You’d think, given that it seems we’re actually living the apocalyptic hellscape so often depicted in the creative imagination of the 20th century, we’d be done seeing it reflected in our art. And yet, visions of the end times persist, and we go back for more. UK playwright Alistair McDowall doesn’t so much lead us to his version of a futuristic dystopia in his play Pomona as grab us by the neck and rub our faces in it. So why is the result so entertaining – intermittently depressing, perhaps but strangely exhilarating?
We are in Manchester, or a nightmare vision of every city, where the creepiest low-life is the moneyed and connected one; in this instance Zeppo (Dion Mills), who inherits a good chunk of the property, including the mysterious, cut-off concrete islet in the middle of the metropolis, Pomona. Nobody lives here but vans truck goods in, and Charlie (Nicholas Denton) and Moe (Arthur Angel) stand guard at the gates.
Ollie (Mona Mina Leon) is searching for her lost twin sister, but the further towards her goal she gets, the more dangerous and perverse the consequences. On her path into the dark recesses of the city, she meets sex worker Fay (Jessica Clarke) and corrupt madame Gale (Julia Grace), who leads her into the troubling world of snuff films and organ harvesting. Pomona, and the world that created it, is particularly nasty for women.
Cutting through this grubby, gruesome story is another one that puts the facts in some doubt: Charlie advertises for people to join him in RPG, or role-playing games, and Keaton (Artemis Ionnides) is the only one who responds. While the game is based in part of HP Lovecraft’s horror stories, it also bears a strange resemblance to Ollie’s journey into the underworld of Pomona.
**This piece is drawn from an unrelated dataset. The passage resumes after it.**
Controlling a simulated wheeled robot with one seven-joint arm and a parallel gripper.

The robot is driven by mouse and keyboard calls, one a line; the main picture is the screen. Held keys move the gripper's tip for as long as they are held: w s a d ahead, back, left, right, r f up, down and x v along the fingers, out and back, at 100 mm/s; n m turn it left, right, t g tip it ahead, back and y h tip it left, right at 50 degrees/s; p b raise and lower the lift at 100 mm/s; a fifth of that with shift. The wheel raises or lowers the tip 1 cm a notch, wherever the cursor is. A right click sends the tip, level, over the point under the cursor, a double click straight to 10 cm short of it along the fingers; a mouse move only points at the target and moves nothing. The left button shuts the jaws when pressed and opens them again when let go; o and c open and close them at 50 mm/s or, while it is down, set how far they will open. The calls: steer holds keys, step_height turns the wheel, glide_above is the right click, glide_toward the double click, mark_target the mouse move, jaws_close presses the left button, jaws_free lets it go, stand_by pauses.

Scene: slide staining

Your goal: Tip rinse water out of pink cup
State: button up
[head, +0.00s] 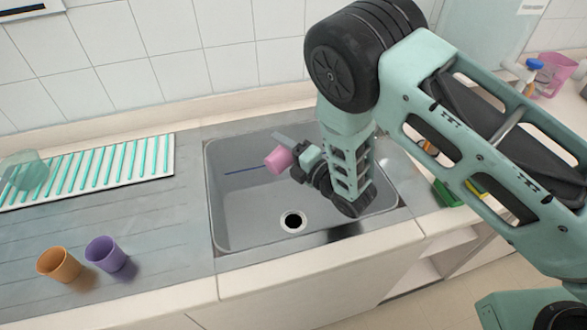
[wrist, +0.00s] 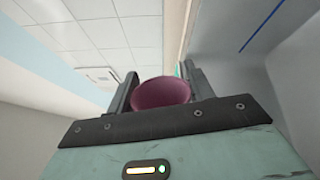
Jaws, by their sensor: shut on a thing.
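The pink cup (head: 279,160) is in my gripper (head: 300,158), over the grey sink basin (head: 240,200) in the head view. The cup looks tilted onto its side there, its far end pointing left. In the wrist view the pink cup (wrist: 161,93) sits between the two dark fingers of my gripper (wrist: 160,90), which are shut on it. I cannot see any water in or falling from the cup. The drain hole (head: 293,221) is below and slightly right of the cup in the head view.
An orange cup (head: 59,264) and a purple cup (head: 106,254) stand on the steel drainboard at the left. A ribbed white and teal rack (head: 95,172) lies behind them, with a clear container (head: 24,171) at its left. A green item (head: 446,194) lies right of the sink.

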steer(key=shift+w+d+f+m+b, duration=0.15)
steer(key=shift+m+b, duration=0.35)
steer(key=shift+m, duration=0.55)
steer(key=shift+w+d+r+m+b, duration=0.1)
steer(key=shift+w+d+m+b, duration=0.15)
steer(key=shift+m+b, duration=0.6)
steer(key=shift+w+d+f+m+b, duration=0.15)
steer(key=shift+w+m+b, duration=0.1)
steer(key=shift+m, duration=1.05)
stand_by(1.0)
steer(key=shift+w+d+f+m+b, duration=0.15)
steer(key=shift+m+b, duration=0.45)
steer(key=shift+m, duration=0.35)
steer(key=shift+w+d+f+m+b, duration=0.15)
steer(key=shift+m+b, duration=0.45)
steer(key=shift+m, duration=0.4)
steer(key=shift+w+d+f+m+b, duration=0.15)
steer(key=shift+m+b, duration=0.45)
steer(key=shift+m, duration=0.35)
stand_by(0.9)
Is Ollie then just a figment of the game?
McDowall is too clever a playwright to waste time on cheap tricks of perception or obvious narrative resolutions; his play gathers meaning even as it collects unanswered questions. Director Gary Abrahams cloaks the action in a thick, grimy mist, and Jonathan Hindmarsh’s Stygian set and bovver boy costumes, lit ingeniously by Lisa Mibus, conjure a world that truth and beauty cannot penetrate. And yet, humour and even some tenderness manage to get through.
The performances are electric. Mills has a long opening monologue – itself a great extended mansplaining joke – about Indiana Jones that curdles into advice about “not getting involved”. It’s a tough opening gig, but the menace and the meanness of this oily figure set the tone for the entire piece. Leon and Clarke bring a wealth of fragility and toughness to the vulnerable women, and Angel is brilliantly coiled as violence merchant Moe. Best of all is Denton, who provides a vein of goofiness that is winning, and who makes a monologue about covering the city with his “jizz” into a masterclass of mental instability. He’s a young actor who keeps getting better and should, by rights, be famous already.
Abrahams also seems to improve with every show, and his direction here is pretty much faultless. From that opening scene to the final image, through some incredibly tricky tonal shifts and looping dramatic structure, he’s in complete control. He has a wonderful way – as anyone who saw his recent production of 33 Variations will attest – of pulling a disparate ensemble of actors together without them having to compromise on their idiosyncrasies. Pomona is a complex and jagged work in many ways, but this production is so smooth it feels effortlessly entertaining.
A lot of “dark” material is actually comforting in the end, adopting poses of radicalism only to resolve into conservative banalities; truly dark work is rarer and offers no consolation or succour. Pomona is a work that seriously examines the idea of brokenness, of the ways in which our environment poisons our relationships as much as our bodies; it tackles misogyny in a genuinely original way, and shows us the true face of violence and greed. And yet under Abrahams’ astute direction and a top-notch cast, it plays like a thrill ride, disturbingly funny and black as pitch.